The Bank of England's minutes showed a unanimous vote in favour of unchanged policy, and an interesting debate:
"For some members, the risks of undershooting the target meant that a further expansion of asset purchases was likely to be required. Some of those members also noted a downside risk to inflation arising from the possibility that the reduction in the economy’s supply potential following the recession had been less, and hence spare capacity greater, than assumed in the Inflation Report. But there was no compelling need to increase the scale of the programme of asset purchases before completing those already announced.
"For other members, the risks to inflation were more finely balanced and it was less clear that inflation would fall below the target in the medium term. Annualised three-month inflation rates were still above the target. Looking ahead, particular concerns included: the risk of price pressures from firms seeking to increase margins; and the fact that even if wage growth were to remain subdued, wages might add to inflationary pressures if productivity growth were also weak."
More QE is likely in February but by no means guaranteed. The minutes are here.
The International Monetary Fund has revised down its growth forecast for 2012 to 3.3%, from 4% in September, and its 2013 forecast from 4.5% to 3.9%. To be fair, its earlier forecasts looked a little rosy, though the global economy grew by a very impressive 5.2% in 2010 before slowing to 3.8% in 2011.
According to the IMF: "The global recovery is threatened by intensifying strains in the euro area and fragilities elsewhere. Financial conditions have deteriorated, growth prospects have dimmed, and downside risks have escalated.
"Global output is projected to expand by 3¼ percent in 2012 —a downward revision of about ¾ percentage point relative to the September 2011 World Economic Outlook (WEO). This is largely because the euro area economy is now expected to go into a mild recession in 2012 as a result of the rise in sovereign yields, the effects of bank deleveraging on the real economy, and the impact of additional fiscal consolidation."
It predicts that Britain will grow by 0.6% in 2012, a downward revision from 1.6% in September. There will be a debate over this: "In the near term, sufficient fiscal adjustment is in motion in most advanced economies. Countries should let automatic stabilizers operate freely for as long as they can readily finance higher deficits. Among those countries, those with very low interest rates or other factors that create adequate fiscal space, including some in the euro area, should reconsider the pace of near-term fiscal consolidation."
The update is here
Public sector net borrowing was £13.7 billion last month, down from £15.9 billion a year earlier. The current budget deficit was £10.8 billion, down from £13.3 billion in December 2010. Upward revisions to earlier data mean that cumulative borrowing for the first nine months of the fiscal year, £103.3 billion, was below the £114.6 billion recorded in the corresponding period of 2010-11. So borrowing will be lower this year, but the difference will not be massive.
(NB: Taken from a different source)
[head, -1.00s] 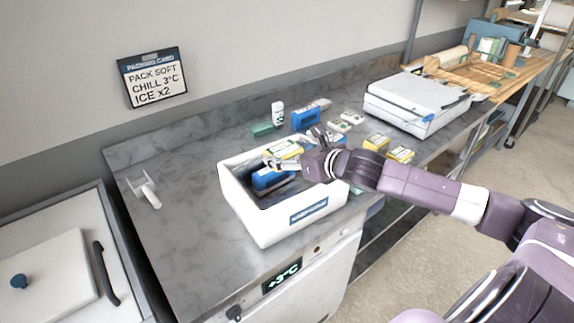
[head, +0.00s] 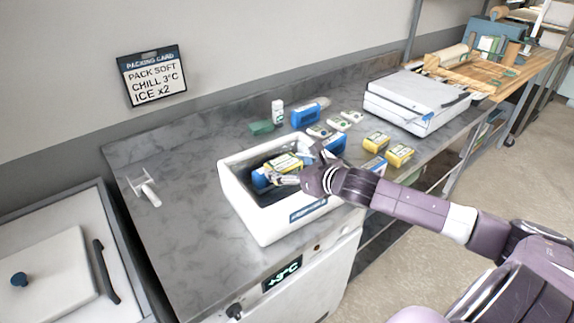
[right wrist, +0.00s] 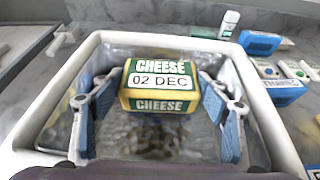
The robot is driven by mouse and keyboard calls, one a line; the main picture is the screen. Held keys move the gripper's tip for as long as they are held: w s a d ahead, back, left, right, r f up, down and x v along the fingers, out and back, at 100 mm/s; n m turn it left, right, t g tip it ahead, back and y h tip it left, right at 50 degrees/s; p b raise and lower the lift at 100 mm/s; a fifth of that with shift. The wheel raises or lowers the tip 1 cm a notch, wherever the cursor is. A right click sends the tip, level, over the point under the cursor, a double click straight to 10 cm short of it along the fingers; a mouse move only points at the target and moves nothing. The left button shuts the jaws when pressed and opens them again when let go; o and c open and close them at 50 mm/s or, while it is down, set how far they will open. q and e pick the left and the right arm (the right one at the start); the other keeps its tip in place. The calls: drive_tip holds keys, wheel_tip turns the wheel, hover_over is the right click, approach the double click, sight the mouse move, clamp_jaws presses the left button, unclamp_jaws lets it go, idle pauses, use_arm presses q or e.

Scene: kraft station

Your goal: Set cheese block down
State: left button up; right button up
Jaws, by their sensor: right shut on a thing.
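The cheese block (head: 284,161), yellow with a green and white label, is inside the white box (head: 236,202), between the fingers of my right gripper (head: 284,172). In the right wrist view the cheese block (right wrist: 160,87) reads "CHEESE 02 DEC" and sits level between the two fingers of the right gripper (right wrist: 160,95), which is shut on it. The box walls surround it. I cannot tell whether its underside touches anything. My left gripper is not in view.
Blue packs (head: 305,115), small cartons and yellow packs (head: 400,154) stand behind and right of the box. A white lidded case (head: 415,100) is farther right. The counter left of the box is mostly clear.

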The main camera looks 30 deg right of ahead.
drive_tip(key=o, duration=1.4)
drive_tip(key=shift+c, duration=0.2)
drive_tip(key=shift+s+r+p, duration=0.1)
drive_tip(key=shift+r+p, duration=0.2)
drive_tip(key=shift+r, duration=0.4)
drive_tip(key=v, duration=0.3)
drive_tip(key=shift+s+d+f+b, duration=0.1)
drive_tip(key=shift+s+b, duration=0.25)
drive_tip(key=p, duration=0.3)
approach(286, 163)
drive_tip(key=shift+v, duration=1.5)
Will it undershoot the Office for Budget Responsibility's revised borrowing figure of £127 billion for the current fiscal year? I think so, and I thought the upward revision from £122 billion in November was unnecessary. But we'll see. The OBR's analysis, here, points out that borrowing will need to be £2.3 billion higher than a year earlier for the final three months for the target to be hit. It expects government spending to come in stronger and VAT and bonus-related taxes to be weaker.
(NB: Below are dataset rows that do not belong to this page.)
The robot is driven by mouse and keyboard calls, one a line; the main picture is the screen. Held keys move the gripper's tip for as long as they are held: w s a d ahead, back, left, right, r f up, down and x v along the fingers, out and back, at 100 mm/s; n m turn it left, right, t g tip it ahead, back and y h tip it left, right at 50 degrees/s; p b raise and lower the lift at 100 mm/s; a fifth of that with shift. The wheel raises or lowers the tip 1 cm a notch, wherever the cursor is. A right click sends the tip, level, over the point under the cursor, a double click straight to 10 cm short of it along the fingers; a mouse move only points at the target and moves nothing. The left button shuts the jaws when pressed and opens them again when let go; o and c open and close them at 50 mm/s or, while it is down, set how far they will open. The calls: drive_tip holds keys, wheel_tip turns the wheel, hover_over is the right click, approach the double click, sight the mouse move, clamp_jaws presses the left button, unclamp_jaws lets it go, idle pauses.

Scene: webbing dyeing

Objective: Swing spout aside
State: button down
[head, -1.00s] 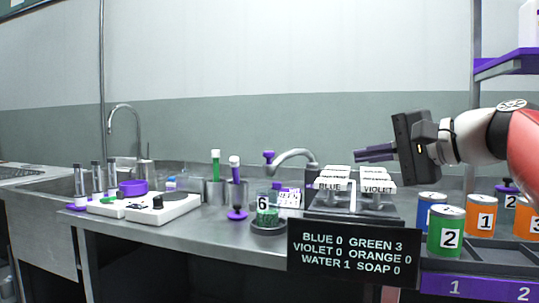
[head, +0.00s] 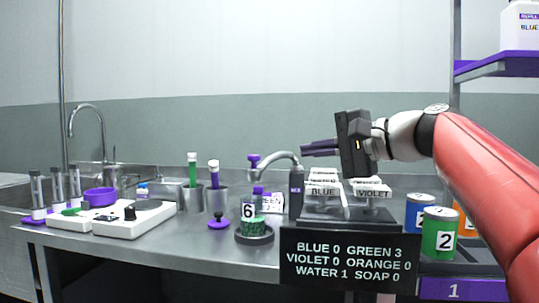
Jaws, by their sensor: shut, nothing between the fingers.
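The spout (head: 283,154) is a grey curved pipe on a dark post (head: 296,188) on the steel counter. Its free end carries a purple-topped piece (head: 254,160) and hangs above a clear cup marked 6 (head: 249,212) with green contents. The cup stands on a dark round base (head: 254,235). My gripper (head: 304,148) points left with its dark fingers shut and empty. In the picture, the fingertips appear just above and right of the spout's bend. I cannot tell whether they touch it.
White BLUE (head: 322,191) and VIOLET (head: 371,191) blocks sit on a dark stand beneath my gripper. A dark sign (head: 348,260) hangs in front. Cans, including a green one (head: 438,234), stand at right.

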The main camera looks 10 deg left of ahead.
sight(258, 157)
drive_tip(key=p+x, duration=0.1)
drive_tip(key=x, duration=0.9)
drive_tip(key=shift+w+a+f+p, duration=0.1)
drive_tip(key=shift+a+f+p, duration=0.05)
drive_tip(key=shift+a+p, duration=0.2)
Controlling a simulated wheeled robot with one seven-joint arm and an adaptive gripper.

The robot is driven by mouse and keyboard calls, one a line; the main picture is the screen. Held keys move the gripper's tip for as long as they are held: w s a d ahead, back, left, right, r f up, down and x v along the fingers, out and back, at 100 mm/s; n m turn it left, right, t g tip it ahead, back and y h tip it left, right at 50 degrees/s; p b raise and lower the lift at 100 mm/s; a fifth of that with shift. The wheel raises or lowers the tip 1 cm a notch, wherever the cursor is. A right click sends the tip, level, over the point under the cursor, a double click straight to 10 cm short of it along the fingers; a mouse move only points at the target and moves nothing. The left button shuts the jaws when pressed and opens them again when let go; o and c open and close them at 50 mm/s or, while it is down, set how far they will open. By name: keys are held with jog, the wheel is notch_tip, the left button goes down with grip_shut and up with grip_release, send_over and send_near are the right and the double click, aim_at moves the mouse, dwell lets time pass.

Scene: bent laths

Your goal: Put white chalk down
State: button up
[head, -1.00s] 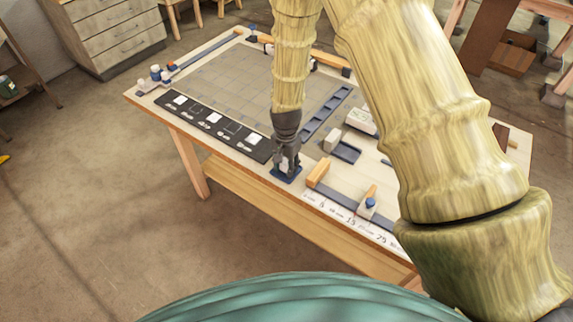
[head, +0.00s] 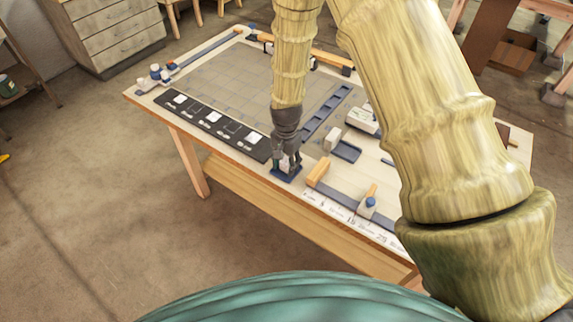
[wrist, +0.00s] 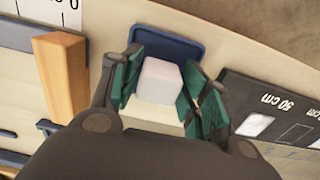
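The white chalk (wrist: 158,82) is a pale block in the wrist view, at a small blue tray (wrist: 172,44) near the table's edge. The tray also shows in the head view (head: 286,176), under my gripper (head: 287,163). My gripper's green-padded fingers (wrist: 165,66) stand on both sides of the chalk, spread wider than it, with a gap at least on the right. Whether the left pad touches it I cannot tell. The chalk's underside is hidden.
A black board (head: 214,125) with white pieces lies left of the tray. A wooden block (head: 318,172) and a marked scale strip (head: 345,217) lie to the right. A grey grid mat (head: 225,80) covers the table's far left part.

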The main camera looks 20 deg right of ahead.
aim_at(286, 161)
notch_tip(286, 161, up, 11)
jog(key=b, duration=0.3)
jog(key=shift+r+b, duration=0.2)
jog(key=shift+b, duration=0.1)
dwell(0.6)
The Office for National Statistics highlighted the fact that public sector net debt rose above £1 trillion for the first time.
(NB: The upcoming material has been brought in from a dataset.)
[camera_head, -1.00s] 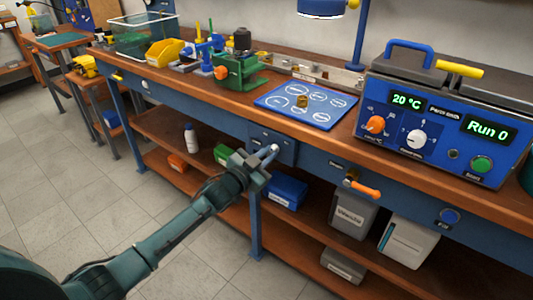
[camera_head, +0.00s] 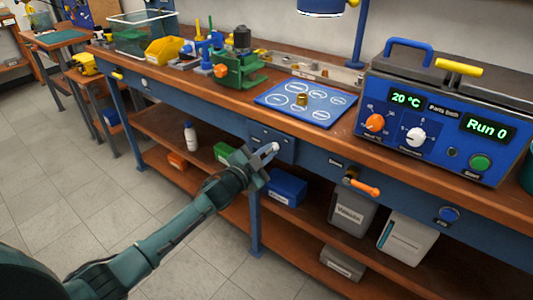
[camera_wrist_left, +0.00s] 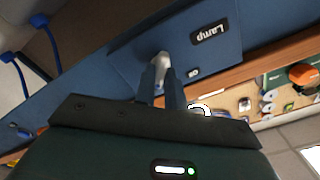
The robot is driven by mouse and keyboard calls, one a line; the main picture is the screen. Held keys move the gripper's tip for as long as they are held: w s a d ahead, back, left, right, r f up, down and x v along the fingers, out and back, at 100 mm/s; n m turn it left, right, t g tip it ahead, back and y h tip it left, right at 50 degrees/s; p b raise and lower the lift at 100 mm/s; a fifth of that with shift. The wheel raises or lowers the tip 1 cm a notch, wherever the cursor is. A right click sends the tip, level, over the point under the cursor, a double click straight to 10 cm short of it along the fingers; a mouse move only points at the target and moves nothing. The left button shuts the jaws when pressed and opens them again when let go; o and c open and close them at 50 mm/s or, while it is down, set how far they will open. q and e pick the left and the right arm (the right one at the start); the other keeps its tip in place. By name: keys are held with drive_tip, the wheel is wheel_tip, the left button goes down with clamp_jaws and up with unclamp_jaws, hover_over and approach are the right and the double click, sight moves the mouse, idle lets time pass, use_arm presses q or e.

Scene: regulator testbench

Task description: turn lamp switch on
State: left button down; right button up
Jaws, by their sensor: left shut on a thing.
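The lamp switch is a pale lever on a blue panel (camera_head: 287,144) at the bench's front edge. In the left wrist view the lever (camera_wrist_left: 163,63) stands out from the panel, beside a black "Lamp" label (camera_wrist_left: 211,33) and a small "on" label (camera_wrist_left: 194,71). My left gripper (camera_head: 267,152) is shut on the lever, whose light tip (camera_head: 275,147) shows past the fingers. The gripper fingers also show in the left wrist view (camera_wrist_left: 161,82). The blue lamp head (camera_head: 322,6) is cut off at the top. My right gripper is not in view.
On the bench stand a blue-fronted test unit (camera_head: 440,125), a blue mat with circles (camera_head: 285,102), a green fixture (camera_head: 232,72) and a yellow bin (camera_head: 165,51). An orange-handled valve (camera_head: 362,187) juts from the bench front. A blue box (camera_head: 287,188) sits on the shelf below.

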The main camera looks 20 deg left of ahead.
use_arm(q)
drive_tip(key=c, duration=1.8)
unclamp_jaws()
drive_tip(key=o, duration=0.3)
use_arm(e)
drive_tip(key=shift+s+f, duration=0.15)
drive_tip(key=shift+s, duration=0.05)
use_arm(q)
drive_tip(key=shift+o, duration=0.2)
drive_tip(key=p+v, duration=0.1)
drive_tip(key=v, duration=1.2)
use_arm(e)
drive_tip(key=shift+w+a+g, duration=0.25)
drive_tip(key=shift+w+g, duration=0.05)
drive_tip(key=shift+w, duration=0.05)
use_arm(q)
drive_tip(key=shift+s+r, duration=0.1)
Jonathan Portes, director of the National Institute of Economic and Social Research (Niesr), has published a lively rejoinder to my piece yesterday on his blog, here, in which he suggests I tie myself "up in all sorts of knots".
Jonathan's also a bit sensitive about my suggestion that he has taken Niesr back to its Keynesian roots: he says he doesn't really think of himself as a Keynesian and hasn't changed its policy position. The argument I set out on Sunday was, I thought, very straightforward.
If you thought Britain's very low gilt yields were "just as in Japan — a sign of economic failure, not success", as Jonathan originally wrote, then you would expect that the markets were anticipating a long period of economic stagnation and deflation for Britain, as in Japan. They are not, and neither is the National Institute, barring a very big change in its forecasts in the next week or so.
The markets do expect Bank rate to stay low, as he says, but that is rather a different point. The Bank of England, and other central banks, have decided that the appropriate response to the aftermath of a banking crisis is to keep official interest rates low, and the expectation is that they will continue to do so even as the recovery strengthens. One of the arguments for doing so in Britain, of course, is that fiscal policy is being tightened. I'm not at all sure this is a sign of economic failure, merely a reflection of banking and financial conditions. Sir Mervyn King has made clear that a key factor keeping rates low is the health (or lack of it) of the banking system.
This, by the way, is in contrast to the response of the Japanese authorities. Zero rates only came in in Japan once deflation had taken hold. The response of the Bank of Japan to the bursting of its bubble economy two decades ago was to raise interest rates, not lower them. It was one of the lessons we have learned from the Japanese experience.
Why shouldn't the government take advantage of low gilt yields and borrow to stimulate the economy, as Jonathan suggests? Because, in my view, these things are a lot more finely-balanced than he allows. A Plan B fiscal stimulus would be seen by the markets and the ratings agencies as a powerful indication that the government was giving up on its fiscal strategy. Given how close the government came to breaking its fiscal rules in the Autumn Statement, it is hard to see the Office for Budget Responsibility looking benignly on any such policy shift. You can argue that none of this matters. In the real world, however, it does.
So, there should be no confusion. And if you want to draw a comparison with another country that has low government bond yields, why not Germany?
PS Jonathan has responded to my response on his website and appears to not know the difference between short-term and long-term interest rates. Very strange. My point was that, even if you accept his explanation for very low rates - that Bank rate will stay low - this does not imply Japanese-style stagnation and deflation. And it is perfectly possible for a country to have a low policy rate but very high government bond yields. Look at several eurozone members. Britain's low gilt yields reflect, as he has conceded, market confidence in the credibility of the government's fiscal plans.